What does this mean for our life here, and hereafter?  We belong to God, and must return ourselves to Him.  There can be no question of a divided allegiance: Caesar is not a god, whatever his pretensions.  Today’s Collect recognises God alone as our refuge and strength, and the author of all godliness.  The more we grow in faith and holiness, the more we learn to submit our will to His will for our lives.  Earthly concerns and matters can have no final satisfaction for us since, as St Paul says, “our conversation—our true citizenship—is in heaven.”  Certainly, Christians have a duty to the world and community in which we live, and to the powers by which that world is governed.  Yet, while Church and State may be distinct in our current society, our spiritual life is one; we cannot be a Christian on Sunday and a worldling the rest of the week.  In every activity, whether sacred or secular, it is our duty to render to God that which bears His image and superscription—our whole selves, our souls and bodies—as a holy and living sacrifice. 

“Render unto God the things that are God’s.”

Collect: Almighty and eternal God, so draw our hearts to thee, so guide our minds, so fill our imaginations, so control our wills, that we may be wholly thine, utterly dedicated unto thee: and then use us, we pray thee, as thou wilt, and always to thy glory; through Jesus Christ our Lord.

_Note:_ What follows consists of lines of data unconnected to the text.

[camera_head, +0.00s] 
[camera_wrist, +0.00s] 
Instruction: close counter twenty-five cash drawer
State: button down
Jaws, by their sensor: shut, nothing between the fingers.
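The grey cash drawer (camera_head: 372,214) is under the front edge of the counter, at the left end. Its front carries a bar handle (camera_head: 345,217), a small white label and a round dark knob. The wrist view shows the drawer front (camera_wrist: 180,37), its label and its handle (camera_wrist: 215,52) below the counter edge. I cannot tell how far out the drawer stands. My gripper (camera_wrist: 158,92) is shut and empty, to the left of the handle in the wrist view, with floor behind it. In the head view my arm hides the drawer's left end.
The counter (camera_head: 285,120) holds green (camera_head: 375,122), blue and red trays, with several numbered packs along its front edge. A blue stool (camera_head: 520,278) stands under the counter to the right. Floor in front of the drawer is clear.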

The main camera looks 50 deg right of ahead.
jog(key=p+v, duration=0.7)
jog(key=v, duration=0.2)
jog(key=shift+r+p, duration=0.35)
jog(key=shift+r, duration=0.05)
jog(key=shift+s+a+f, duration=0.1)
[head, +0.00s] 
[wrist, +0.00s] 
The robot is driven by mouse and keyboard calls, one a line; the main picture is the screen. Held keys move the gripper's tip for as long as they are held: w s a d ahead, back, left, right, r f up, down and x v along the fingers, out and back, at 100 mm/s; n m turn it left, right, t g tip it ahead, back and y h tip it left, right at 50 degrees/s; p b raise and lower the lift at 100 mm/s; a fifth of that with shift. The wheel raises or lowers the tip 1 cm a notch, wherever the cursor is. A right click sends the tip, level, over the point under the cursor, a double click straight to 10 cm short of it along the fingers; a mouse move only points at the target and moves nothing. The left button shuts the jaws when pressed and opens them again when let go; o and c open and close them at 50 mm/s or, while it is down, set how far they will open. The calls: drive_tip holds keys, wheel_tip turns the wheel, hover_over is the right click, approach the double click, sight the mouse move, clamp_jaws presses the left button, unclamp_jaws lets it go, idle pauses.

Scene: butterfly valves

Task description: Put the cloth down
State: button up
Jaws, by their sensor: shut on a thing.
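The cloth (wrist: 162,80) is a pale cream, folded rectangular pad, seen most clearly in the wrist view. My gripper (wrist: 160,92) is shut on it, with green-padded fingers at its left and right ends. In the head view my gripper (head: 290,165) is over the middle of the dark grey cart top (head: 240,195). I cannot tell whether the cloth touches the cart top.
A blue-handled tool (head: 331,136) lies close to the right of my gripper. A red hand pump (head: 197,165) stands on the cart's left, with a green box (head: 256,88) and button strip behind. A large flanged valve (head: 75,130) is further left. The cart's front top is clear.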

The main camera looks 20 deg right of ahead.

Amen.

And may the peace of God, which passeth all understanding, keep your hearts and minds in the knowledge and love of God, and of his Son Jesus Christ our Lord: and the blessing of God Almighty, the Father, the Son, and the Holy Ghost, be amongst you and remain with you always. Amen.

—Father Kevin+

PLEASE NOTE:  As many of you already know, the Nave is now closed for painting.  All services will be held in the Lady Chapel until further notice. Please use the chapel door, as access cannot be gained through the main entrance.